Thousands of creditors of bankrupt Hanjin Shipping face taking huge losses as liquidation looms for the South Korean shipping line.

And for some smaller suppliers caught up in the crash, it could spell the end of the road.

Alphaliner has analysed a provisional list of 2,998 trade creditors, released by the court receiver on 10 October, with claims totalling $800m.

It noted, however, that the number of creditors and the total liability were likely increase, given that the claim reporting period only expired yesterday.

The top three registered creditor types by value are: shipowners (owed a combined $230m); container terminals and stevedores ($182m); and container leasing companies ($67m).

The list also includes bunker suppliers, rail and trucking companies, shipping agents, P&I clubs, crewing agents, container depots, pilots, tug operators, shipbrokers and consultants. There is also another list of individual creditors, including ship lessors and charterers, as well as banks and lending institutions, which lift the total debt to around $5bn.

A claim inspection period will last until 15 November, and the receivers will submit a rehabilitation plan to the Seoul District Court by 23 December.

However, plans announced last week to sell its Asia-US network and the approval this week to shut European offices, including the regional headquarters in Hamburg, suggest that not much will remain of Hanjin Shipping to salvage.

And given the massive debt mountain Hanjin had accumulated, creditors will be lucky to receive 10 cents per dollar after the liquidators finish unravelling claims and counter claims and various legal challenges.

Shipowner Seaspan Corporation tops the list of individual creditors, with $41.6m of unpaid charter hires and charter party defaults. And Greek shipowner Danaos, obliged to cut its charter rates on vessels leased to Hyundai Merchant Marine and also caught up in Zim’s debt-for-equity reconstruction, has submitted claims for some $35m.
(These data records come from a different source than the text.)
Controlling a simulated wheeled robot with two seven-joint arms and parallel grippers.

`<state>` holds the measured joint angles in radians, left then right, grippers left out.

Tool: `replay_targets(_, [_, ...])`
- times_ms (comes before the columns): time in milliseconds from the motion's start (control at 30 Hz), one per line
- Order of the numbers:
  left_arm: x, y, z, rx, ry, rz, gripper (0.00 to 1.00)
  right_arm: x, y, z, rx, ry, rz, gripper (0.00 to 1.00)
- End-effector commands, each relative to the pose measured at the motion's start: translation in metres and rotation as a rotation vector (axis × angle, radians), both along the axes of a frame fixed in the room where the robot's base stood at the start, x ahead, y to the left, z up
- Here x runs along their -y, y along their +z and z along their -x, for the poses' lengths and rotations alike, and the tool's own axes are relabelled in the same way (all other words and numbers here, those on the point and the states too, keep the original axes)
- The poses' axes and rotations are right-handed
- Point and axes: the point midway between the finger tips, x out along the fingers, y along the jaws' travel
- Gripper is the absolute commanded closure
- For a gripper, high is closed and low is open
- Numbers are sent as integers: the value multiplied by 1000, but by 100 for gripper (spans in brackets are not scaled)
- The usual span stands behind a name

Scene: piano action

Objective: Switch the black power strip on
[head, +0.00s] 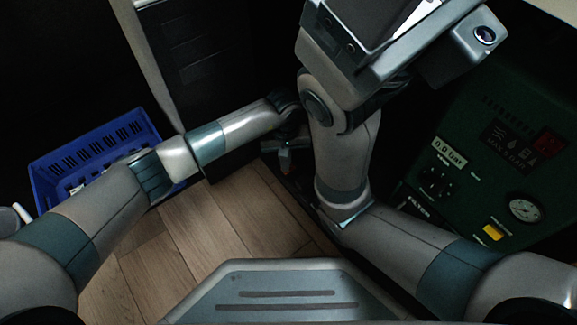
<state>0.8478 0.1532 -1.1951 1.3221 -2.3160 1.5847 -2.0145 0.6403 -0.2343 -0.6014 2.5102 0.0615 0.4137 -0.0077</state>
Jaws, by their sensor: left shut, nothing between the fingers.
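My left arm reaches in from the left to the middle of the view. Its gripper (286,157) is small and dark, points down near the floor, and is shut with nothing held. A dark narrow shape (297,186) lies on the floor just below and beside it. I cannot tell whether this is the black power strip, and no switch shows. I cannot tell whether the gripper touches it. My right arm rises through the middle to a large grey wrist part at the top. The fingers of my right gripper do not show.
A blue plastic crate (48,187) stands at the left, partly behind my left arm. A dark grey cabinet (200,70) stands behind that arm. A green machine (480,185) with a gauge and knobs stands at the right. Bare wood floor (215,225) lies in the middle.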

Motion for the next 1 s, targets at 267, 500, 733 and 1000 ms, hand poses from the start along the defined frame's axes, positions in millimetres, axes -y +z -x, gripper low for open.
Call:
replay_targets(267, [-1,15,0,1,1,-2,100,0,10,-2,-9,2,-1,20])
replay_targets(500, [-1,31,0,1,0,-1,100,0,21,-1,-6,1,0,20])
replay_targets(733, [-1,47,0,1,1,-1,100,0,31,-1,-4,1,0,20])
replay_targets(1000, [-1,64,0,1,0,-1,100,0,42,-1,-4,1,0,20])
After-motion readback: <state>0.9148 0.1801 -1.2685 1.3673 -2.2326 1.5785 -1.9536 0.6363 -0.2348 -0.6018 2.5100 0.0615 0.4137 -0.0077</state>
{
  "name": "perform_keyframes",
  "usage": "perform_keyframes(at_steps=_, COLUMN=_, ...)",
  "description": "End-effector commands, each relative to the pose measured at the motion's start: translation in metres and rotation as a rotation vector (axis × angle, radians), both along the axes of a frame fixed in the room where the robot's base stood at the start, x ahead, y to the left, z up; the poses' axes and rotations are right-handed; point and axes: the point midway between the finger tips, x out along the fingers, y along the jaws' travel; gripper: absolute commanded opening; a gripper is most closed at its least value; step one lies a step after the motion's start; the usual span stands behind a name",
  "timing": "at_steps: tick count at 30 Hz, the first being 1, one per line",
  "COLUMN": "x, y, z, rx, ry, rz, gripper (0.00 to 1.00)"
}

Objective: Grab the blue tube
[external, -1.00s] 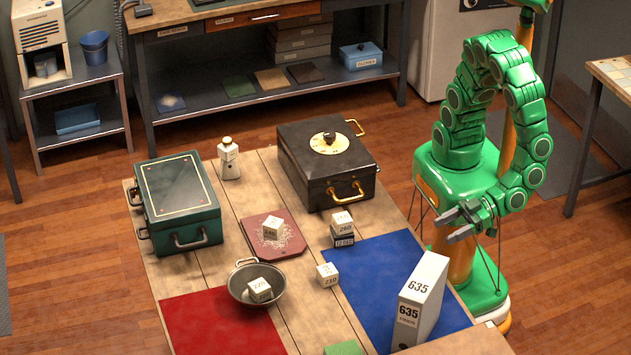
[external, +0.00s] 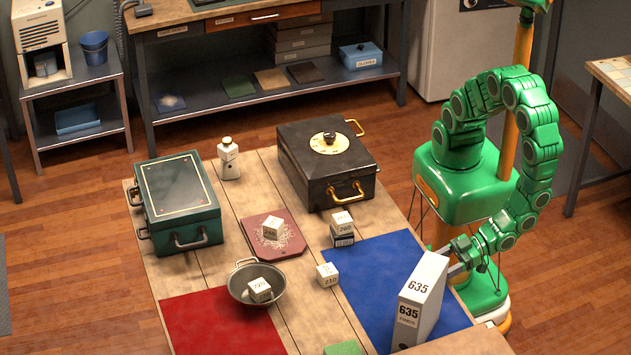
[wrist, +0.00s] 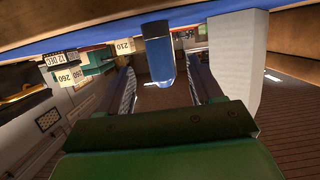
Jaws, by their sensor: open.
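The blue tube (wrist: 158,58) shows in the wrist view, hanging from the upside-down blue mat, with a pale rounded end. It appears in line with the gap between my fingertips, with space on both sides. In the external view I cannot see it; the white 635 box (external: 418,290) stands in front of that area. My gripper (wrist: 161,72) is open and empty. In the external view my gripper (external: 457,262) is low at the table's right edge, partly hidden behind the 635 box.
The white box also stands close on the right in the wrist view (wrist: 237,60). Numbered cubes (external: 328,274) and a stack (external: 343,228) sit left of it. The blue mat (external: 365,285) lies beneath. A black safe (external: 328,165) stands at the back.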

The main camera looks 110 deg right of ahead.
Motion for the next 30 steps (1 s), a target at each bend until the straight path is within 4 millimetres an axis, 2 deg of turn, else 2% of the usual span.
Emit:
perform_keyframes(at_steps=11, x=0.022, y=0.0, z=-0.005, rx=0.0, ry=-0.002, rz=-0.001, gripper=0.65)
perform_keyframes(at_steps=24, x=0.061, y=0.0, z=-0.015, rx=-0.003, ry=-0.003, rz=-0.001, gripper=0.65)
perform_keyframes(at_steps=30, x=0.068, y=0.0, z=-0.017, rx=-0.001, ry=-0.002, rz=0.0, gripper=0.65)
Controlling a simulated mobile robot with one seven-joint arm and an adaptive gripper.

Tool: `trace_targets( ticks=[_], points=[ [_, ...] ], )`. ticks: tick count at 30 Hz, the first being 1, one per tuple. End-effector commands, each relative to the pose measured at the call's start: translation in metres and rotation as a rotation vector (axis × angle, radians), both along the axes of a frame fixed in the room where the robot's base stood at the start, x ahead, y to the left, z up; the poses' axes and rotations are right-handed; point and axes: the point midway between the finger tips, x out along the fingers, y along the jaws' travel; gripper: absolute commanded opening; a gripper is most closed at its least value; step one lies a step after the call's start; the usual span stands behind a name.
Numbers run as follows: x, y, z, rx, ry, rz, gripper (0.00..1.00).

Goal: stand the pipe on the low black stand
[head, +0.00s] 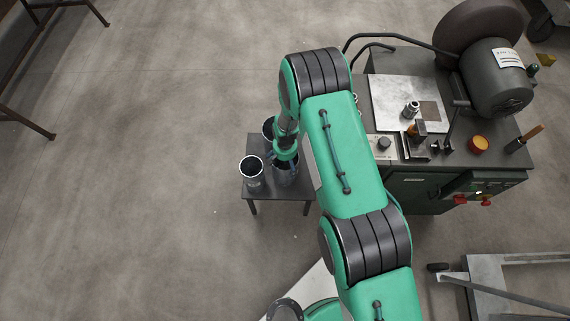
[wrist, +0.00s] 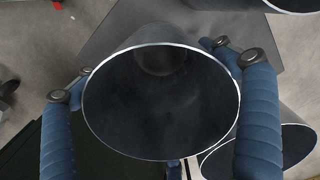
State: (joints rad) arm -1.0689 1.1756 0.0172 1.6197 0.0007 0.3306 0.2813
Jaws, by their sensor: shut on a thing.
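The low black stand (head: 304,190) is a small dark table on the floor, left of the machine bench. My gripper (head: 286,158) is over it, shut on a grey metal pipe (head: 288,178). The pipe looks upright over the stand's top, which also shows in the wrist view (wrist: 112,28). Its lower end is hidden, so I cannot tell whether it touches the stand.
Two other open pipes stand on the stand: one at the left (head: 252,174) and one behind (head: 267,130), close to the held pipe. The machine bench (head: 400,185) with a large motor (head: 497,78) is at the right. The floor left of the stand is clear.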

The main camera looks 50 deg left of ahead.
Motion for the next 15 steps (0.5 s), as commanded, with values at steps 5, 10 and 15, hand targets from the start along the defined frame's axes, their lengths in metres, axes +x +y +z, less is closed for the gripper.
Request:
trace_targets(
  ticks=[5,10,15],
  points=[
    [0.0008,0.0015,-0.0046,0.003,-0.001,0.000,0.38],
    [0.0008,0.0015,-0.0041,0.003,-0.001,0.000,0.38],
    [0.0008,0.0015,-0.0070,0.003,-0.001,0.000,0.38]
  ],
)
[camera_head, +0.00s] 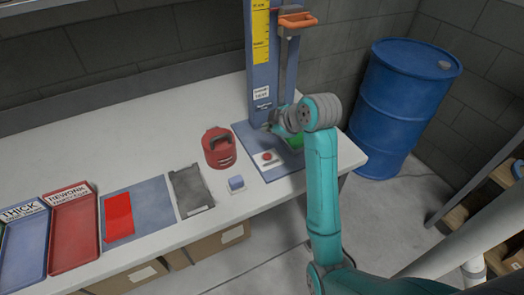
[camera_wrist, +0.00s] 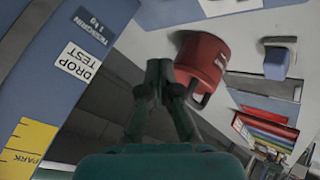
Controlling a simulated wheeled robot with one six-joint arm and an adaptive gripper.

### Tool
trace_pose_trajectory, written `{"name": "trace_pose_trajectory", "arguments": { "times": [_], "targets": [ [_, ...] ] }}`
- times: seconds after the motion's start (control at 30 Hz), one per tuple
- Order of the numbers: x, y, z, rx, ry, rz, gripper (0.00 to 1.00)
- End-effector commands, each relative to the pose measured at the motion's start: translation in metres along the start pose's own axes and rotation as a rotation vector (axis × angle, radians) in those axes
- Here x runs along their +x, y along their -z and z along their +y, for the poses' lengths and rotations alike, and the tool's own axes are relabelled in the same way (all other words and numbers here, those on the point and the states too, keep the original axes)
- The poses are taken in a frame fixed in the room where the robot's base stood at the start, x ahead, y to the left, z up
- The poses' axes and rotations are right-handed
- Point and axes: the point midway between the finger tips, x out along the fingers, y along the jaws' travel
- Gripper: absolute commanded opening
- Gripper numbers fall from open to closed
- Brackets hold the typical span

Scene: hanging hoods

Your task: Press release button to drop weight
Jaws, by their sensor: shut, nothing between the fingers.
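The release button (camera_head: 267,156) is a small red cap on a white box, on the blue base plate (camera_head: 283,175) of the drop tester. The blue drop tower (camera_head: 261,75) rises behind it, and an orange carriage with a handle (camera_head: 297,21) sits high on its rail. My gripper (camera_head: 273,126) is shut and empty, above and slightly behind the button, close to the tower's lower front and apart from the button. In the wrist view, my gripper's fingers (camera_wrist: 160,72) are together beside the tower's "DROP TEST" label (camera_wrist: 77,61). The button is not clearly visible there.
A red canister with a dark handle (camera_head: 218,148) stands left of the base plate, with a small blue block (camera_head: 236,184) in front. A blue drum (camera_head: 402,105) stands right.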

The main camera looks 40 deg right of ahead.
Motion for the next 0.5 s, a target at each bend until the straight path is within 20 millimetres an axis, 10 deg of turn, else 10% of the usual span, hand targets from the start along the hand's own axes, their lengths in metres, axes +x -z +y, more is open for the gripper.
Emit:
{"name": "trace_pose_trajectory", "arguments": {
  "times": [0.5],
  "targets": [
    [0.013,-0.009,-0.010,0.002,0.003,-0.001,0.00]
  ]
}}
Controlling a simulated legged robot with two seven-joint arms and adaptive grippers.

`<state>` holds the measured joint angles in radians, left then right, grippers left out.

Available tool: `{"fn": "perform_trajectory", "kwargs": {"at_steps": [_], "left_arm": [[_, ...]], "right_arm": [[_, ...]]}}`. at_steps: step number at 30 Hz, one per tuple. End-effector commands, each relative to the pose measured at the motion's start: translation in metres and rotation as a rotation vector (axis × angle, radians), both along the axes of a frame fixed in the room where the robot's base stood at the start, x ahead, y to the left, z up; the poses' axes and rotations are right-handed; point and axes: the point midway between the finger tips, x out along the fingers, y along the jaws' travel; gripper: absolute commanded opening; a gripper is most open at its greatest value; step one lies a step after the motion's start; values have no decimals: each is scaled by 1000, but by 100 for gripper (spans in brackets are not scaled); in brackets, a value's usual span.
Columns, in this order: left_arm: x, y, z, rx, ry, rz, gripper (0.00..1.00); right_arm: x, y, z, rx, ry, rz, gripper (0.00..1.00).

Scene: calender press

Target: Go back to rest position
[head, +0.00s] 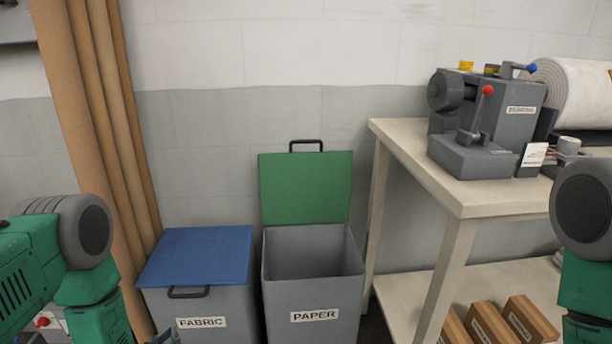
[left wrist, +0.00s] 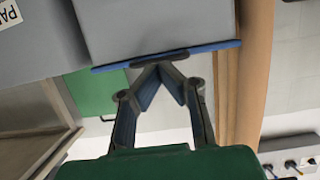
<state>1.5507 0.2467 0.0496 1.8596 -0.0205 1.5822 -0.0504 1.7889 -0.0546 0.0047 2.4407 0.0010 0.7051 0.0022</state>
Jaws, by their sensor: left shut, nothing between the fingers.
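My left gripper (head: 168,336) barely shows at the bottom edge of the head view, in front of the fabric bin. In the left wrist view my left gripper (left wrist: 160,68) is shut and empty, its fingertips together in front of the dark handle of the blue lid (left wrist: 108,67). I cannot tell whether they touch it. The fabric bin (head: 232,310) has its blue lid (head: 200,252) down. The paper bin (head: 315,290) beside it stands open, its green lid (head: 305,188) raised against the wall. My right arm shows at the right edge; its gripper is out of view.
A pale workbench (head: 415,165) stands at the right, with a grey press (head: 490,115) and a white roll (head: 570,95) on it. Several cardboard boxes (head: 530,320) lie on its lower shelf. Tall brown tubes (head: 95,120) lean left of the bins.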

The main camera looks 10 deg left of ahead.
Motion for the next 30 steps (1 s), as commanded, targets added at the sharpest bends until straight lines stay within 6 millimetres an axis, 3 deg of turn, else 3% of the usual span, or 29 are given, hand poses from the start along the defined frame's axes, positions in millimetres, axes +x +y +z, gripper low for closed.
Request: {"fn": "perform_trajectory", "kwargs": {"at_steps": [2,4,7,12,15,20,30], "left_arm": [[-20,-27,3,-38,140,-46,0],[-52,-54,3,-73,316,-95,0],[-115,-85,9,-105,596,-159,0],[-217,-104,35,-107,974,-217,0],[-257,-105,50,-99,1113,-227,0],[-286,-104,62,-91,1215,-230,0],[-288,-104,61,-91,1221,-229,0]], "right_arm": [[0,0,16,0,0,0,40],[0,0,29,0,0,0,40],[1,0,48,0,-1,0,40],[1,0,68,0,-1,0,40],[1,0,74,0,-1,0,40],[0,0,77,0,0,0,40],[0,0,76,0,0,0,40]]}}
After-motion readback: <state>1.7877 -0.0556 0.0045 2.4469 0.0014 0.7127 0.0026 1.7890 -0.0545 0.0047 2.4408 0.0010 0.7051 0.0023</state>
However, the largest amount owed to a containership-owning group is some $58m,  to Conti Reederei, comprising accounts for 12 German KG funds.

The merged container and chassis leasing group Triton TAL has the unwanted honour of heading the asset-leasing creditor list with debts of around $17m, followed by Textainer, which is owed approximately $13m.

The list of terminal operators is topped by more than $30m owed to Total Terminals at Long Beach, California, of which the carrier was a majority shareholder. And feeder operators were also hit hit: X-Press Feeders claiming around $3m and Unifeeder just under $2m.

Hanjin’s membership of the CKYHE alliance at the time of its collapse, and the extensive slot swapping now common in liner shipping, resulted in Evergreen heading the creditor list of carrier and feeder operators, being owed over $7m, followed by K Line, claiming $5m.

Meanwhile, bunker and fuel suppliers seem to have been extending credit to Hanjin by much longer than the industry norm of 15 days, resulting in World Fuel Services being owed over $20m, with Glencore claiming $10m.

The collapse of Hanjin Shipping dwarfs the last major carrier failure, in 1986, when United States Lines (USL) filed for Chapter 11 protection. The US-flagged carrier, which owned most of its 40-50 ships, had a list of creditors that ran into hundreds rather than Hanjin’s thousands. USL was not formally liquidated until 1992 – some six years later – when creditors received little if anything against their debt, especially after legal costs.